GoogLeNet Architecture

When we treat the Inception modules as a basic building block, GoogLeNet condenses back into a linear model for inference (for training, it requires two auxiliary side classifiers. Getting to it soon!).

GoogLeNet Structure Diagram

The table below and the diagram above illustrate its structure very clearly. The “S” and “V” in the diagram refers same padding and valid padding. It is the way to specify padding in TensorFlow. Here and here are stackoverflow answers explaining them. We can use the formulae in these answers to compute the corresponding paddings that we need to add in PyTorch.

Note: in this article, we ignore the Local Response Normalization layers.

GoogLeNet Structure Table

Auxiliary Classifiers

GoogLeNet has 22 convolutional/linear layers (if we sum up the depth column in the table).

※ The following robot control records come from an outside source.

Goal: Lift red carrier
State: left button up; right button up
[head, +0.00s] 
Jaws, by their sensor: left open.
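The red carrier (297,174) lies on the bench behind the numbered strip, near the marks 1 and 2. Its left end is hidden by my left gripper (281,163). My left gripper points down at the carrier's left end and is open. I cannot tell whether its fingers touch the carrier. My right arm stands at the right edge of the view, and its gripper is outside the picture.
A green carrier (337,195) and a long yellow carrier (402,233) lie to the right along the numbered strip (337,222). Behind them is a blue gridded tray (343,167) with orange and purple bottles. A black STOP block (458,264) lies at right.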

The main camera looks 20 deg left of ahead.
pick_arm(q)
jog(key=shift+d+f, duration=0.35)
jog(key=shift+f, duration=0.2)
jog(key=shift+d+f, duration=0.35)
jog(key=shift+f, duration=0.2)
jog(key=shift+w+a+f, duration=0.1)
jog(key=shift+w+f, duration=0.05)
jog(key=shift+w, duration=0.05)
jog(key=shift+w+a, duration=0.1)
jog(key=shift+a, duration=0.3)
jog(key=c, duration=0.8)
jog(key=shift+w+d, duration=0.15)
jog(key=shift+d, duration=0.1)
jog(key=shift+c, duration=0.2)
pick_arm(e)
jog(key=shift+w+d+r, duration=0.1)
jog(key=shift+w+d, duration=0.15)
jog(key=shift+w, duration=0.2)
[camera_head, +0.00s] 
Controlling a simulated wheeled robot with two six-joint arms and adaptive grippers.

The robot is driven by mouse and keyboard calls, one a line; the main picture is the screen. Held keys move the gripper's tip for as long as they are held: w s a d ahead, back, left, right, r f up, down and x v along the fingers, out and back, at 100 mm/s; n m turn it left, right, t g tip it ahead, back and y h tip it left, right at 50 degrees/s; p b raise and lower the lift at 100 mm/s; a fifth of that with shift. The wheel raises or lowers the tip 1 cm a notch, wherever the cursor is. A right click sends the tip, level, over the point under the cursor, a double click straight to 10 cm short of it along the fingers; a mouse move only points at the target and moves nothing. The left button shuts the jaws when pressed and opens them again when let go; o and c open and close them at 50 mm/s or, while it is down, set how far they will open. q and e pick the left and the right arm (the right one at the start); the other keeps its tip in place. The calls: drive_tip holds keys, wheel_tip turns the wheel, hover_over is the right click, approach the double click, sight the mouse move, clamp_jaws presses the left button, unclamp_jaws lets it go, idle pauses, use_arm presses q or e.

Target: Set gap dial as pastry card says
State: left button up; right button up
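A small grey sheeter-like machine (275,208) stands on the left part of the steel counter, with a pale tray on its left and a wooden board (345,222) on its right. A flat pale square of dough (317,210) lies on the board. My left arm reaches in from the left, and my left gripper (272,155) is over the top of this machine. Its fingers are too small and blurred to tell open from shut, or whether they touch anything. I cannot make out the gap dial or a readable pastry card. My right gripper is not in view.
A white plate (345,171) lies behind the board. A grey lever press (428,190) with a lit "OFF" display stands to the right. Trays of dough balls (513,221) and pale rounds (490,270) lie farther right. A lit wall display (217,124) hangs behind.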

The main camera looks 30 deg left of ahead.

It was considered very deep at that time.

Large depth generally induces concerns in gradient backpropogation, efficiency of the model and overfitting. To alleviate these issues, the authors proposed adding two auxiliary classifiers to the intermediate layers.

The auxiliary classifiers are due to two considerations. The first one comes from the insight that many shallow networks can have strong performance on the image classification tasks. It means that the feature maps after a few rounds of convolution should already be discriminative enough. Therefore, we attach classifiers to lower layers to ensure this property. In the process, we also force the parameters of the lower layers to generate more interpretable features, preventing them from just projecting the features to whatever space that best fit the training data. This constraint on the parameters offers regularization effects. (I have to admit that the last two sentences are my own rationalization of how the regularizing effects come about. I may have committed the mistake of over-interpreation 😐).

The second consideration comes from gradient flow. Many gradients in the backward pass can be killed by the ReLU unit or diminished by small weights/intermediate features, the auxiliary classifiers can provide more direct gradients to the lower layers, enhancing their training.